If the gradient $$ \nabla f(x, y) = \bigl( 4x(x^2-1) - 4x(e^y - x^2) \, , \, 2e^y(e^y-x^2) \bigr) $$ is zero then $e^y =x^2$ and $x(x^2-1) = 0$. $x= 0 $ is not possible, so that the gradient is zero only if $x=\pm1$ and $y=0$, that is only at the global minima.
The construction is inspired by Does $f$ have a critical point if $f(x, y) \to +\infty$ on all horizontal lines and $f(x, y) \to -\infty$ on all vertical lines?. We have $f(x, y) = g(\phi(x, y))$ where:
- $g(u, v) = (u^2-1)^2 + v^2$ has two global minima, but also an additional critical point at $(0, 0)$, and
- $ \phi(x, y) = ( x , e^y-x^2)$ is a diffeomorphism from the plane onto the set $\{ (u, v) \mid v > -u^2 \}$. The image is chosen such that it contains the minima of the function $g$, but not its critical point.
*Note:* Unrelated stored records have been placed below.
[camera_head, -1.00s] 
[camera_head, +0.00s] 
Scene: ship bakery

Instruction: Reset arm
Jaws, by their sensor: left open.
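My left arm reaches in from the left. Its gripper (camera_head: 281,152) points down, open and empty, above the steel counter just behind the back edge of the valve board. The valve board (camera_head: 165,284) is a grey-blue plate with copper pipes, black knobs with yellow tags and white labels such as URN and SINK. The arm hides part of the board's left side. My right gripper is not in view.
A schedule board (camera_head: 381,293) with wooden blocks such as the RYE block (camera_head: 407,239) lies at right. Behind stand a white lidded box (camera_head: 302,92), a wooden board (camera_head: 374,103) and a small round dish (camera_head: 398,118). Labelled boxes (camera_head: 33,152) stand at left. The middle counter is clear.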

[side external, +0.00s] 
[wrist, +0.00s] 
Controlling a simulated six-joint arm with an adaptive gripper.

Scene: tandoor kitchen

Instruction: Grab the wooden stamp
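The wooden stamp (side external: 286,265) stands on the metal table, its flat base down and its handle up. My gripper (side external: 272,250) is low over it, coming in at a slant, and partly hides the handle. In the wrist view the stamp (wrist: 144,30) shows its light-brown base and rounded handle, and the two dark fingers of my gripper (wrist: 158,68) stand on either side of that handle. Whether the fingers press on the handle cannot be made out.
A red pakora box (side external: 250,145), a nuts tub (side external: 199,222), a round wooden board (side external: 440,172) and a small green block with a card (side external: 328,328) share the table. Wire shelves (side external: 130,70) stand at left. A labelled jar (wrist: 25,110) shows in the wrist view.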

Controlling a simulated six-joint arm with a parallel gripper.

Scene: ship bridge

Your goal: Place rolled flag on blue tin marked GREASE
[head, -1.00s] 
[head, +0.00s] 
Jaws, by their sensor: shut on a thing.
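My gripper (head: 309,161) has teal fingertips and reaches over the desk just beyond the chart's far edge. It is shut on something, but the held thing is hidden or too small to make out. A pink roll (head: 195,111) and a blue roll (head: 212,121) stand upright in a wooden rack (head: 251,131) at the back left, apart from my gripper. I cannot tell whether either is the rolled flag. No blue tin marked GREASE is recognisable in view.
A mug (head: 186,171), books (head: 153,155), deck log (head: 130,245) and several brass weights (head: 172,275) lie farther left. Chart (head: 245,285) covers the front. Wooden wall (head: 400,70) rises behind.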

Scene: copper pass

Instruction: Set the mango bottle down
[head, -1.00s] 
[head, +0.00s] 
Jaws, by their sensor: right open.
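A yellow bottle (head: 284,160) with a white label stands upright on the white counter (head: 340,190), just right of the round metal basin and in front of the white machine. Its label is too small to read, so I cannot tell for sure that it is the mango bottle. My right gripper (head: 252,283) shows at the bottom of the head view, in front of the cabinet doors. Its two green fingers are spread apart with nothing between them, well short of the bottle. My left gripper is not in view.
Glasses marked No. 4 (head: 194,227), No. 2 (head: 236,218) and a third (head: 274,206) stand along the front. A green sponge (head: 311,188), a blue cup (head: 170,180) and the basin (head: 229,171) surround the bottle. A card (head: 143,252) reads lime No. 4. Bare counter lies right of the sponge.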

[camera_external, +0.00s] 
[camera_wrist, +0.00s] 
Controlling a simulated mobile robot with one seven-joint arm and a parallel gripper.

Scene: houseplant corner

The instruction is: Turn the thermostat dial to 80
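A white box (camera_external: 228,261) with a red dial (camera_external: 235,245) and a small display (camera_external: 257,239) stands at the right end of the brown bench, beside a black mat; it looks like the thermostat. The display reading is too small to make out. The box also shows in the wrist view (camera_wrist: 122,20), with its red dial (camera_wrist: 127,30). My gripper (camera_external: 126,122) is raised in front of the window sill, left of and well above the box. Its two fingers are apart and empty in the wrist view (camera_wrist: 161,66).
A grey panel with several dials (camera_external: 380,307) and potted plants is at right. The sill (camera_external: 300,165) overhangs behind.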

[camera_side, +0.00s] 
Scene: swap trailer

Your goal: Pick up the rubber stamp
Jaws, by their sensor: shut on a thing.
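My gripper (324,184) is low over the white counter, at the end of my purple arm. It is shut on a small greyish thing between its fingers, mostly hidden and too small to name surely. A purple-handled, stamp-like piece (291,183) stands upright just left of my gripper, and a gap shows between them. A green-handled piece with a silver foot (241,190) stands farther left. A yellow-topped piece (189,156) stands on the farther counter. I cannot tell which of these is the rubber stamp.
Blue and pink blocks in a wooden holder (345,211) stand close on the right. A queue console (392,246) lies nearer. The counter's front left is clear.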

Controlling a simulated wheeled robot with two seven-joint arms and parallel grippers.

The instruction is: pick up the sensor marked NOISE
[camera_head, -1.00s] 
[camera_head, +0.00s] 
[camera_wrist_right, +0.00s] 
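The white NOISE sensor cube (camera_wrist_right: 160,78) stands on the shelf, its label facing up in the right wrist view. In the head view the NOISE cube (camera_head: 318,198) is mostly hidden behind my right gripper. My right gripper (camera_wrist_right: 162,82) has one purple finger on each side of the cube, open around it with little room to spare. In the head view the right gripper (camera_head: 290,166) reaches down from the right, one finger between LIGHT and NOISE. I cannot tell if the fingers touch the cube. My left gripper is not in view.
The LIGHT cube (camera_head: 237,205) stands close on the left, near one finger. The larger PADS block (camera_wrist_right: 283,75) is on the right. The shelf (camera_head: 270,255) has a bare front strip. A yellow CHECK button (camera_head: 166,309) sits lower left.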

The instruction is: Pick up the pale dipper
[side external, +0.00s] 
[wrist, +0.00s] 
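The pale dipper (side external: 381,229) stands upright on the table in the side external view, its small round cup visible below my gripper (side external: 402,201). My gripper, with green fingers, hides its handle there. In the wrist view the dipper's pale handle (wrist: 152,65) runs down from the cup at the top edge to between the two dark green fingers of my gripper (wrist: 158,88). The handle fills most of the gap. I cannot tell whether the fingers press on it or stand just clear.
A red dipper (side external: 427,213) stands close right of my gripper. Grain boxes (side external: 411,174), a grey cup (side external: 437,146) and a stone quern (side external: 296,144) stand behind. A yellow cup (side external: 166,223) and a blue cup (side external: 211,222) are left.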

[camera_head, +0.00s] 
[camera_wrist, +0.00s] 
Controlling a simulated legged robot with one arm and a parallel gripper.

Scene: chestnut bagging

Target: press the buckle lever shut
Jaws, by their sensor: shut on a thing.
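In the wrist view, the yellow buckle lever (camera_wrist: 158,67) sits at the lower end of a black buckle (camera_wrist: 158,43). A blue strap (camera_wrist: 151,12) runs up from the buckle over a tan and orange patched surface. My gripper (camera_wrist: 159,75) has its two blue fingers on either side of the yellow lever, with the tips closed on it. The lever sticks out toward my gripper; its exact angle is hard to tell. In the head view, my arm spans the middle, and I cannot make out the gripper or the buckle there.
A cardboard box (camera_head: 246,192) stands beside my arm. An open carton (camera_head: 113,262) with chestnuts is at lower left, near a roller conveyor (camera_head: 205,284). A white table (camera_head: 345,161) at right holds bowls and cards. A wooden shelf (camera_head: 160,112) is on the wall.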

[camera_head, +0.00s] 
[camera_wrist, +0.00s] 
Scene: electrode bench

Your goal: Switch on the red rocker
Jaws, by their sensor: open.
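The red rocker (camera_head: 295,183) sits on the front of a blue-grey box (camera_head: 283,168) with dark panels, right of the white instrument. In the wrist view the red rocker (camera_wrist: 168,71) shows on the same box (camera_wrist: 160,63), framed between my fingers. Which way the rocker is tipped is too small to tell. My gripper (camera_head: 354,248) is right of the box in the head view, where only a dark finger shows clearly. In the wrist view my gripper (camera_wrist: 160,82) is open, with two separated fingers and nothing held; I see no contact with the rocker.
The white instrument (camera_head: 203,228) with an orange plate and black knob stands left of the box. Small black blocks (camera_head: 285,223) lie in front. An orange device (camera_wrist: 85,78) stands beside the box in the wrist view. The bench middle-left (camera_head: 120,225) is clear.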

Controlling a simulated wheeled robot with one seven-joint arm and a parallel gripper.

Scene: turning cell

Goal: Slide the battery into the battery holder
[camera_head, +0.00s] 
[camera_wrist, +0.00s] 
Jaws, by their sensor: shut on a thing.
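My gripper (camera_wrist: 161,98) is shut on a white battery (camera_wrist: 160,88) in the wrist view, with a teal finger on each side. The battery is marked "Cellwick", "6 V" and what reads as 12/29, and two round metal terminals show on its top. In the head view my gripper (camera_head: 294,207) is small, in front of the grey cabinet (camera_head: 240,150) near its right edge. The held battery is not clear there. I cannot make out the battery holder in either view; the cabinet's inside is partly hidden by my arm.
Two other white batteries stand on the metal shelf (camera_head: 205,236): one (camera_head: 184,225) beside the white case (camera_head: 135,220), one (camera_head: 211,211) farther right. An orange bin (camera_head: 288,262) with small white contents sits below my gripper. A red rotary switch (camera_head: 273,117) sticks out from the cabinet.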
With respect to the “connected lakes” approach: The level sets $$ L(z) = \{ (x, y) \mid f(x, y) \le z \} $$ connect the minima $(-1, 0)$ and $(1, 0)$ exactly if $z > 1$. The infimum of such levels is therefore $m=1$, but $L(1)$ does not connect the minima (it does not contain the y-axis). Therefore this approach does not lead to a candidate for a critical point.
The above approach can also be used to construct a counterexample with bounded derivatives. Set $f(x, y) = g(\phi(x, y))$ with
- $g(u, v) = \frac{(u^2-1)^2}{1+u^4} + \frac{v^2}{1+v^2}$, which has two global minima at $(\pm 1, 0)$, one critical point at $(0, 0)$, and bounded derivatives.
- $\phi(x, y) = (x, \log(1+e^y) +1 -\sqrt{1+x^2} )$, which is a diffeomorphism from $\Bbb R^2$ with bounded derivatives onto the set $\{ (u, v) \mid v > 1- \sqrt{1+v^2} \}$, which contains the points $(\pm 1, 0)$ but not the point $(0, 0)$.